[Part of a data file]
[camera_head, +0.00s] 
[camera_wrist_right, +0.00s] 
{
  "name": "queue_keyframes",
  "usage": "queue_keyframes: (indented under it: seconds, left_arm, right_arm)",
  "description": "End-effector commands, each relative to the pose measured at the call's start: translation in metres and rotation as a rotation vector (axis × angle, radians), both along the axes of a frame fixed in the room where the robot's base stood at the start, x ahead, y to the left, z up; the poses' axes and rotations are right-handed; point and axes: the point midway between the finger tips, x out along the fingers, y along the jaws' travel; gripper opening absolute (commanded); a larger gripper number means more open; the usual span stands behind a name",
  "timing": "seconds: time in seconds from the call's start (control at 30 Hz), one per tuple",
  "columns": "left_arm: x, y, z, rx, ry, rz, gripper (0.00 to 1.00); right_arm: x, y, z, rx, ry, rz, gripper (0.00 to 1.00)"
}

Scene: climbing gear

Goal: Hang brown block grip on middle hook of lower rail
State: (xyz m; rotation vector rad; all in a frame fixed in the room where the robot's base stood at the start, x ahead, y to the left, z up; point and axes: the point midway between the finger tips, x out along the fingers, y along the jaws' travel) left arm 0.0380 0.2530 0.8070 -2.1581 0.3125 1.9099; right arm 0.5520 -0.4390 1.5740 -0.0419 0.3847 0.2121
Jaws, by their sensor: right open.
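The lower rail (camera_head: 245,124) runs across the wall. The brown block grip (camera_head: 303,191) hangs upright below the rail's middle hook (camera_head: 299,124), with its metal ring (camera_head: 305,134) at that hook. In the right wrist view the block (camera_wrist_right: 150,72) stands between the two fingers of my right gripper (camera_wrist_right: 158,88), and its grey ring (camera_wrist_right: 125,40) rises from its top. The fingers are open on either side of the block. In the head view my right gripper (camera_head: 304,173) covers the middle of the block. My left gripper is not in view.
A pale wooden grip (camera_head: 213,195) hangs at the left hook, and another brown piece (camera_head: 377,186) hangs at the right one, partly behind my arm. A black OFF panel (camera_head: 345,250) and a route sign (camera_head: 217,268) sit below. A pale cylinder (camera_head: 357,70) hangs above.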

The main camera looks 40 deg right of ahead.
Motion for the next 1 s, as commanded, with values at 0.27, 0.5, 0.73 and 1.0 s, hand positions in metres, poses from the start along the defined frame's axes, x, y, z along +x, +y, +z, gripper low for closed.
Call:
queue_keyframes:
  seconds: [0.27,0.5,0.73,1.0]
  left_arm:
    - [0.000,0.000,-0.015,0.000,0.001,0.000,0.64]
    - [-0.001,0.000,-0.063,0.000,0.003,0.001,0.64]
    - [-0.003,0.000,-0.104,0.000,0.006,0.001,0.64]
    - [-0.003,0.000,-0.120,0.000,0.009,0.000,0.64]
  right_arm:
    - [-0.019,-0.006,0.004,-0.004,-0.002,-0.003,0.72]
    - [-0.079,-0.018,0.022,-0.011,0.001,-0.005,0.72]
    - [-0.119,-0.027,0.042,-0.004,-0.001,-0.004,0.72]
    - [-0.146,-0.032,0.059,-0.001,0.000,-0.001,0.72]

...

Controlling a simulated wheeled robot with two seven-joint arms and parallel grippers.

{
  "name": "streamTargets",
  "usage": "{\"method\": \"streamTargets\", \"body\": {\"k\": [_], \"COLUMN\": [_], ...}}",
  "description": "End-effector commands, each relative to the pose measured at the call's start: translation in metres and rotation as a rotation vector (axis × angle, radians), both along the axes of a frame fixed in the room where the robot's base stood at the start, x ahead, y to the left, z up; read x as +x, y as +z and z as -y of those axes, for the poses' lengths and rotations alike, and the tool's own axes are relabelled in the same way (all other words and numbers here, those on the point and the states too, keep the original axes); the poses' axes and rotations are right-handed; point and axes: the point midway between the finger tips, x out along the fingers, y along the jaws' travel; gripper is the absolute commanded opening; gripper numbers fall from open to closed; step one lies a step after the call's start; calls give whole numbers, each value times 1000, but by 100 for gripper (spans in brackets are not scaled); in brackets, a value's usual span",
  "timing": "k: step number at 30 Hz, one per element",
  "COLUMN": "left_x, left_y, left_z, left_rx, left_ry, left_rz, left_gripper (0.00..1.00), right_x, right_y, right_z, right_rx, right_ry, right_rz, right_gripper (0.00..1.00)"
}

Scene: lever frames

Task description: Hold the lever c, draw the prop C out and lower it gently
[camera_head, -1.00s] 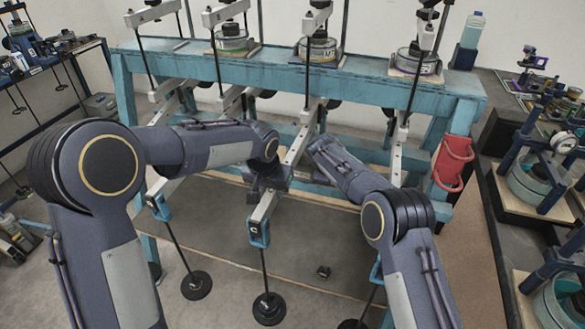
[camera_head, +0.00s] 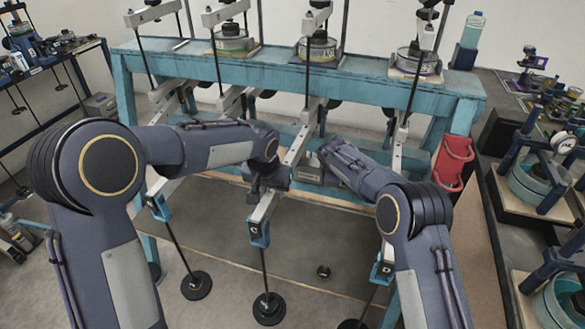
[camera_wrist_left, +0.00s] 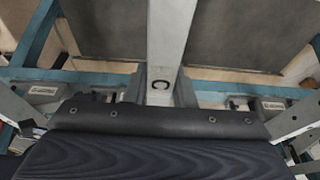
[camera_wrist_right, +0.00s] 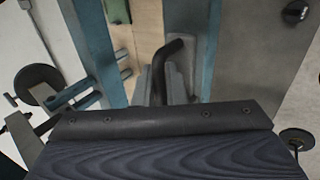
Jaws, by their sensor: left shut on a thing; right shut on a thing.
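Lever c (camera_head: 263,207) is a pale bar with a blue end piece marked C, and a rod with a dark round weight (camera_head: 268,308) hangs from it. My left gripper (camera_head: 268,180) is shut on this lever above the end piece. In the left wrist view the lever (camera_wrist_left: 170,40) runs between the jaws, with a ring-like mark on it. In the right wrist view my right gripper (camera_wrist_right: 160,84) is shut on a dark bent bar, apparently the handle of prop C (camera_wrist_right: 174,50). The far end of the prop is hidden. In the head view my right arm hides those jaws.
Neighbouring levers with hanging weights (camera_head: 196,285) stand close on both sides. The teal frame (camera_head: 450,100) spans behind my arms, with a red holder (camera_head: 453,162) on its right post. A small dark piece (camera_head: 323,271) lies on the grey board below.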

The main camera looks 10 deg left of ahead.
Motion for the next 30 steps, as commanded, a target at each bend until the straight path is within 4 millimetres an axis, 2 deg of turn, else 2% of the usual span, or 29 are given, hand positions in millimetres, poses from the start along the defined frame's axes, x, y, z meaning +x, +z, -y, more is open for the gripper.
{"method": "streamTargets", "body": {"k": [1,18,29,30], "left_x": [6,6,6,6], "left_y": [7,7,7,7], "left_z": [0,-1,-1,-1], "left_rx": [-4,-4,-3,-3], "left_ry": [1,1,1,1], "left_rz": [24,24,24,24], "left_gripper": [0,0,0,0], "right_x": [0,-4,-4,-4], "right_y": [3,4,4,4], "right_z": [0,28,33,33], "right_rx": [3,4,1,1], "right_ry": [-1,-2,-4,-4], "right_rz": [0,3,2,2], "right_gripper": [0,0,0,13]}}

--

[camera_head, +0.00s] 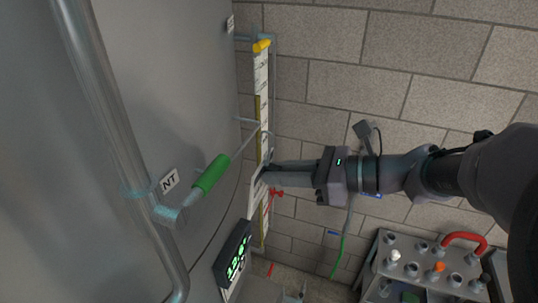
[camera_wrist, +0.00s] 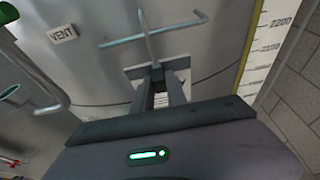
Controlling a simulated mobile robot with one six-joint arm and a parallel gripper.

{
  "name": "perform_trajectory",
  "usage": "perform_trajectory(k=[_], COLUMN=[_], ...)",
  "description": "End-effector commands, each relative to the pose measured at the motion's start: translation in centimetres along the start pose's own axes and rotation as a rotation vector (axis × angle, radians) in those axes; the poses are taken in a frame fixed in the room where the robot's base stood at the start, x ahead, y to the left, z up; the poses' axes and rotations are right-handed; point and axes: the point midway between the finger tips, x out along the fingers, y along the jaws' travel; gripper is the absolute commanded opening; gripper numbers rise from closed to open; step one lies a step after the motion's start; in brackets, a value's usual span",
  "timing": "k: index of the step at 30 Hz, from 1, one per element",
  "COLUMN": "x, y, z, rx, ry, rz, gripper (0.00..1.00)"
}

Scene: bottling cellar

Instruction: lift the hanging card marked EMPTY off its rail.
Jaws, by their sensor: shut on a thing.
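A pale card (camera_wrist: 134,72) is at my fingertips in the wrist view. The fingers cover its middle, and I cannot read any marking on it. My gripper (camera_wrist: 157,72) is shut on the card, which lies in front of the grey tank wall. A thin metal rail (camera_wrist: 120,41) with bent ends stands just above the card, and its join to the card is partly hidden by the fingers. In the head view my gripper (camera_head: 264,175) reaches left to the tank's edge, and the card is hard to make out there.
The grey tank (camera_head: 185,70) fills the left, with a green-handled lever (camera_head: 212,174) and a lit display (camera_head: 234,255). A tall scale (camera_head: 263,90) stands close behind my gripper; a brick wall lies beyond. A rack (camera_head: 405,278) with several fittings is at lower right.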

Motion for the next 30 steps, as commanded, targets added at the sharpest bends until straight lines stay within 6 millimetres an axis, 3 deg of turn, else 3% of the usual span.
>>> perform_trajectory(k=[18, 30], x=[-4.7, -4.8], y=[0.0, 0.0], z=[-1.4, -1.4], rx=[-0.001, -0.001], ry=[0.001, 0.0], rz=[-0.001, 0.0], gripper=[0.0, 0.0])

The problem> Your task is to extract exactly the lines starting at the line with "Goal: Hang brown" and ending at the line with "State: (xyz m;", including both ends, and no other lines.

Response for this exercise>
Goal: Hang brown block grip on middle hook of lower rail
State: (xyz m; rotation vector rad; all in a frame fixed in the room where the robot's base stood at the start, x ahead, y to the left, z up; point and axes: the point midway between the finger tips, x out along the fingers, y along the jaws' travel) left arm 0.0380 0.2530 0.8070 -2.1581 0.3125 1.9099; right arm 0.5520 -0.4390 1.5740 -0.0419 0.3847 0.2121

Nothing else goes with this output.